12 Temmuz 2023 Çarşamba günü görülen duruşmanın öğleden
sonraki bölümünde yine aynı davayla ilgili tutsakların tutuksuz yargılanmaları
talebiyle 117 gündür Süresiz Açlık Grevinde olan EDA DENİZ HAYDAROĞLU öğleden sonraki
bölümde söz alıp kısa bir konuşma yapmak isteyince konuşmasına engel olmak
isteyen mahkeme heyeti mikrofondan sürekli konuşarak, mahkemedeki polisleri
Eda'nın üzerine salarak tahammülsüzlüğünü gösterdi. Yetmedi, bütün dinleyenleri
dışarıya çıkarttı, Düsseldorf ta müdahale için destek kuvvetleri çağrıldı,
silahlı polisleri yığdı. İşte demokratlık buraya kadardı. Duruşmaların başından
beri duruşma heyeti "iyi polis", iddia savcılığı "kötü
polis" karakterini oynarken birden ezberleri bozuldu ve aynı tarafta
olduklarını gösterdiler. Duruşmalarda kendilerinde, devrimcilere her türlü sözü
söyleme yetkisi görenler, devrimcilerin söylemek istediklerini söylerken
"böyle konuşmanıza izin vermeyiz, şimdi izin verdik ama bir daha engel
oluruz" tehditleriyle mahkeme salonlarında bile devrimcileri "hizaya
getirme" peşindeler. Oysa devrimciler, hizaya gelmediğini her fırsatta
dile getiriyorlar. Sizin hukuksuz yargılamanızı kabul etmediklerini, eğer
devrimcileri böyle hapishaneye koyar yargılamaya kalkarsanız salonlarda da
sizin temsil ettiğiniz sınıfların suçlarının açıklanmasından korkmayacaksınız.

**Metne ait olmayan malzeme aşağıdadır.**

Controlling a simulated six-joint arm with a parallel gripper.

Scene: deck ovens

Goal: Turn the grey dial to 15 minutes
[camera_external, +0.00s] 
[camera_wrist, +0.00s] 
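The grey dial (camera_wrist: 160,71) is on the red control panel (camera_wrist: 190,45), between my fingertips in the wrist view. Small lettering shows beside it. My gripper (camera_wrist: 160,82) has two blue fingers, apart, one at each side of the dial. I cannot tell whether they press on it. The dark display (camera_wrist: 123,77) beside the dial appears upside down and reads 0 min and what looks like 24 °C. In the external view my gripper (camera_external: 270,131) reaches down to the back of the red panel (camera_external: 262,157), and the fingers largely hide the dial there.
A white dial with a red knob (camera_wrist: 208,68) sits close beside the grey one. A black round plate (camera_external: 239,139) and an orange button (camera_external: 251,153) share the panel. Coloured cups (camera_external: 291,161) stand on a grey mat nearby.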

39 kiloda 117 gündür Açlık Grevinde olan ve tamda davayla
ilgili direniş yapan bir genç devrimcinin, Eda Deniz Haydaroğlu'nun yapacağı
kısacık konuşmanın karşısında onlarca polis aracı çağrıldı, gözaltı yapmakla
tehdit edildi. Korkunuz sanılandan büyük, tahammülsüzlüğünüz de o kadar büyük.

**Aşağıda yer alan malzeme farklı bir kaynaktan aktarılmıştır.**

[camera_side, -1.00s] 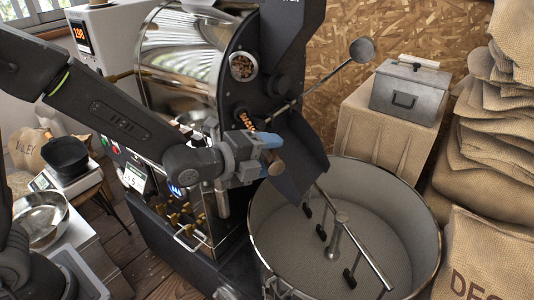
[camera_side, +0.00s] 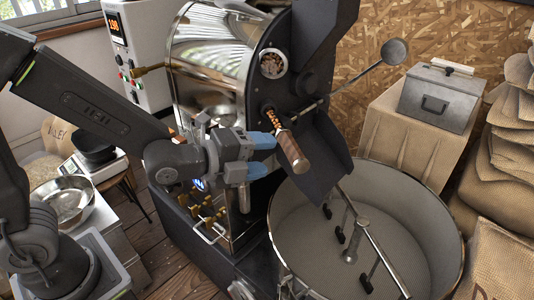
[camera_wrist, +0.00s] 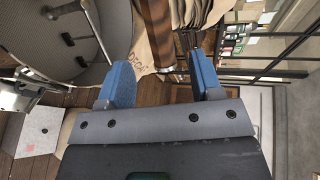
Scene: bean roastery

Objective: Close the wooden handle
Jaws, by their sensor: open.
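The wooden handle (camera_side: 291,150) sticks out from the roaster's dark front and points down to the right in the side view, above the chute. My gripper (camera_side: 262,156) is open, with its blue fingertips just left of the handle. They look apart from it and empty. In the wrist view the handle (camera_wrist: 153,30) shows as a brown wooden bar at the top. My gripper's fingers (camera_wrist: 160,68) stand on either side of it in that picture, with gaps. I cannot tell how far ahead of the fingers it lies.
The round cooling tray (camera_side: 274,225) with stirring arms is below and right. The dark chute (camera_side: 318,165) hangs close behind the handle. A thin lever with a round knob (camera_side: 395,52) reaches right. A metal box (camera_side: 437,97) and sacks (camera_side: 495,185) stand at the right.

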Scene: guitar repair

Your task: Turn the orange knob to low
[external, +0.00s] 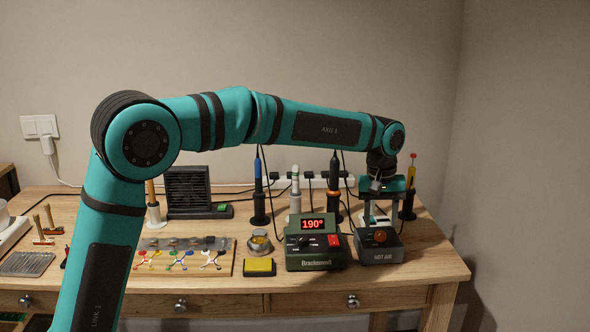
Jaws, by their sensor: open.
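The orange knob (380,237) is on the sloped top of a small grey box labelled HOT AIR (384,256), at the right end of the workbench. Its pointer and setting marks are too small to read. My gripper (381,222) points down over this box with its two fingers open. The fingers appear on either side of the knob, at or just above its height. I cannot tell whether they touch it.
A green Brackenwell station (316,262) with a 190° display stands just left of the box. A yellow sponge (259,267) lies further left. The bench's right end (437,262) is clear.

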Nazi örgütlenmelerinde yer alanlar sokaklarda dolaşıyor, devrimci bir gazeteci,
devrimci bir sanatçı ve anti-faşist insan tutuklandı, bu kadar kalabalıkla
sahiplenilmesine, onlar için direniş yapılmasına tahammülsüz Almanya. Her
yaptıklarıyla gündem oluyor, teşhir oluyor ve saldırganlaşıyorlar. Dışarıda
"Yasaklı Grup Yorum şarkısını tespit etmek için dışarıda bütün duruşma
boyunca tercüman getirip, ellerine yasak olduğunu iddia ettikleri grup yorum
şarkılarının sözlerini tutuşturup bekletiyorlar. İçeride her fırsatta
konuşmaları küçümseyerek, her söze girerek müdahale ediyorlar, dinleyenleri
dışarıya atmakla tehdit ediyorlar. Ama adil bir yargılama söz konusu öyle mi?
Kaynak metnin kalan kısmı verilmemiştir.